▶ _EXERCISE INSTRUCTIONS_:
Please return the full listing below without altering anything.

---------- PROVIDED DATA

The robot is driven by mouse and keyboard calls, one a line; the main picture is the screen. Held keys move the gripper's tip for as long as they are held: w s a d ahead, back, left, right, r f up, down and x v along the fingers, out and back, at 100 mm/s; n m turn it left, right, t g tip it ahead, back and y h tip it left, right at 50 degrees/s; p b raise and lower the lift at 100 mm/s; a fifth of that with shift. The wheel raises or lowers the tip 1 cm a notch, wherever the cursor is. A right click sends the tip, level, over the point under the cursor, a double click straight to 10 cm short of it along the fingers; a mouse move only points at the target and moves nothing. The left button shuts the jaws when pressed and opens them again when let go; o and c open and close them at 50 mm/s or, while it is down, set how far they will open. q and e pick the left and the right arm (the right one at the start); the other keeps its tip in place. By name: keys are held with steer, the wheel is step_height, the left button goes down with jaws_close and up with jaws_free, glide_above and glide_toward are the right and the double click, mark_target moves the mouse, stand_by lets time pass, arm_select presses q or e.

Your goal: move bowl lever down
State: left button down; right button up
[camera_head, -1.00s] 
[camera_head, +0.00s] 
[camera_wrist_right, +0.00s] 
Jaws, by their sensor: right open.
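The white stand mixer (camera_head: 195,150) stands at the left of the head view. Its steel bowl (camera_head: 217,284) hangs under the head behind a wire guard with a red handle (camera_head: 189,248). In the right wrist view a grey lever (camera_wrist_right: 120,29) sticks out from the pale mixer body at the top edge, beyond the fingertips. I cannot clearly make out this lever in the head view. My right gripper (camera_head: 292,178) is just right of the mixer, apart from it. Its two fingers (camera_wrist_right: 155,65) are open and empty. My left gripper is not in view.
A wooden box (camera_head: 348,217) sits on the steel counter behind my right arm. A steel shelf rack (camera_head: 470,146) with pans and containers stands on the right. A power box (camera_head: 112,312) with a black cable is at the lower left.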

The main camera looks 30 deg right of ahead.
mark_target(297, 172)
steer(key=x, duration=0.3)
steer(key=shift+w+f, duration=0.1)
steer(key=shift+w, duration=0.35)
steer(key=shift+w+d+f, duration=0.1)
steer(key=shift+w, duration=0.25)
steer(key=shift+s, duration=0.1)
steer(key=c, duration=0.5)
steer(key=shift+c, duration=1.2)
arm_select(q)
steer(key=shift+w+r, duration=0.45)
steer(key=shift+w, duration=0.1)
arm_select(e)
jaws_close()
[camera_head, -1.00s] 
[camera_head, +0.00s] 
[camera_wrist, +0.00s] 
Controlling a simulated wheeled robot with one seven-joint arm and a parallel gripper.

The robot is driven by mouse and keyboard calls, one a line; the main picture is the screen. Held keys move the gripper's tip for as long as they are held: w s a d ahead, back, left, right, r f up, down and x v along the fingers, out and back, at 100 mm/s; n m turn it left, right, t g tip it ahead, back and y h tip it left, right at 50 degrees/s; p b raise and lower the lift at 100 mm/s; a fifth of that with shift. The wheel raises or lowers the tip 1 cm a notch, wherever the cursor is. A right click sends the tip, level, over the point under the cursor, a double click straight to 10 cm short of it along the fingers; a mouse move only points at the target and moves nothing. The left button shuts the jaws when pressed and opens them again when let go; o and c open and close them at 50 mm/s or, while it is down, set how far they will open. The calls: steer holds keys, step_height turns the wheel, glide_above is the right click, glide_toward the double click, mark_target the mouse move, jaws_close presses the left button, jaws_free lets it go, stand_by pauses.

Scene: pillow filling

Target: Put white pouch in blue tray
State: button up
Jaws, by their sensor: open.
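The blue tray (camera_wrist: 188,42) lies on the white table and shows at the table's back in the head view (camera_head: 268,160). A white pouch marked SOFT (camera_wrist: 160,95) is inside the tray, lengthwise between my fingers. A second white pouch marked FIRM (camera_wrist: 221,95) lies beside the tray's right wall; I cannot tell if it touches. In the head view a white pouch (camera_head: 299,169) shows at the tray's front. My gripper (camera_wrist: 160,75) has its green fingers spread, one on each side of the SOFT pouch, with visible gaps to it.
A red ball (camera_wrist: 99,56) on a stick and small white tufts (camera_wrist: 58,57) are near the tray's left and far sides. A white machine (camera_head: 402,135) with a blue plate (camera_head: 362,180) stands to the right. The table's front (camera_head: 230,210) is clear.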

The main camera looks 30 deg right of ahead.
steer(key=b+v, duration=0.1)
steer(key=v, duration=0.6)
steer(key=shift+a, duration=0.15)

--------------------

▶ _RESULT BELOW_:
The robot is driven by mouse and keyboard calls, one a line; the main picture is the screen. Held keys move the gripper's tip for as long as they are held: w s a d ahead, back, left, right, r f up, down and x v along the fingers, out and back, at 100 mm/s; n m turn it left, right, t g tip it ahead, back and y h tip it left, right at 50 degrees/s; p b raise and lower the lift at 100 mm/s; a fifth of that with shift. The wheel raises or lowers the tip 1 cm a notch, wherever the cursor is. A right click sends the tip, level, over the point under the cursor, a double click straight to 10 cm short of it along the fingers; a mouse move only points at the target and moves nothing. The left button shuts the jaws when pressed and opens them again when let go; o and c open and close them at 50 mm/s or, while it is down, set how far they will open. q and e pick the left and the right arm (the right one at the start); the other keeps its tip in place. By name: keys are held with steer, the wheel is step_height, the left button goes down with jaws_close and up with jaws_free, glide_above and glide_toward are the right and the double click, mark_target moves the mouse, stand_by lets time pass, arm_select presses q or e.

Your goal: move bowl lever down
State: left button down; right button up
[camera_head, -1.00s] 
[camera_head, +0.00s] 
[camera_wrist_right, +0.00s] 
Jaws, by their sensor: right open.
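The white stand mixer (camera_head: 195,150) stands at the left of the head view. Its steel bowl (camera_head: 217,284) hangs under the head behind a wire guard with a red handle (camera_head: 189,248). In the right wrist view a grey lever (camera_wrist_right: 120,29) sticks out from the pale mixer body at the top edge, beyond the fingertips. I cannot clearly make out this lever in the head view. My right gripper (camera_head: 292,178) is just right of the mixer, apart from it. Its two fingers (camera_wrist_right: 155,65) are open and empty. My left gripper is not in view.
A wooden box (camera_head: 348,217) sits on the steel counter behind my right arm. A steel shelf rack (camera_head: 470,146) with pans and containers stands on the right. A power box (camera_head: 112,312) with a black cable is at the lower left.

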The main camera looks 30 deg right of ahead.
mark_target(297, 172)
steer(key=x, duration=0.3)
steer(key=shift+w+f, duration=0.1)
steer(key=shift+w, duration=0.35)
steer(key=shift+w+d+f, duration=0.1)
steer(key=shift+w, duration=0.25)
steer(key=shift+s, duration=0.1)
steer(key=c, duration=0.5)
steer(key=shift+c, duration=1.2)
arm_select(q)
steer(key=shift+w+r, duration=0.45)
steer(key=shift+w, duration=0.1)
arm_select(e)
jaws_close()
[camera_head, -1.00s] 
[camera_head, +0.00s] 
[camera_wrist, +0.00s] 
Controlling a simulated wheeled robot with one seven-joint arm and a parallel gripper.

The robot is driven by mouse and keyboard calls, one a line; the main picture is the screen. Held keys move the gripper's tip for as long as they are held: w s a d ahead, back, left, right, r f up, down and x v along the fingers, out and back, at 100 mm/s; n m turn it left, right, t g tip it ahead, back and y h tip it left, right at 50 degrees/s; p b raise and lower the lift at 100 mm/s; a fifth of that with shift. The wheel raises or lowers the tip 1 cm a notch, wherever the cursor is. A right click sends the tip, level, over the point under the cursor, a double click straight to 10 cm short of it along the fingers; a mouse move only points at the target and moves nothing. The left button shuts the jaws when pressed and opens them again when let go; o and c open and close them at 50 mm/s or, while it is down, set how far they will open. The calls: steer holds keys, step_height turns the wheel, glide_above is the right click, glide_toward the double click, mark_target the mouse move, jaws_close presses the left button, jaws_free lets it go, stand_by pauses.

Scene: pillow filling

Target: Put white pouch in blue tray
State: button up
Jaws, by their sensor: open.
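The blue tray (camera_wrist: 188,42) lies on the white table and shows at the table's back in the head view (camera_head: 268,160). A white pouch marked SOFT (camera_wrist: 160,95) is inside the tray, lengthwise between my fingers. A second white pouch marked FIRM (camera_wrist: 221,95) lies beside the tray's right wall; I cannot tell if it touches. In the head view a white pouch (camera_head: 299,169) shows at the tray's front. My gripper (camera_wrist: 160,75) has its green fingers spread, one on each side of the SOFT pouch, with visible gaps to it.
A red ball (camera_wrist: 99,56) on a stick and small white tufts (camera_wrist: 58,57) are near the tray's left and far sides. A white machine (camera_head: 402,135) with a blue plate (camera_head: 362,180) stands to the right. The table's front (camera_head: 230,210) is clear.

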The main camera looks 30 deg right of ahead.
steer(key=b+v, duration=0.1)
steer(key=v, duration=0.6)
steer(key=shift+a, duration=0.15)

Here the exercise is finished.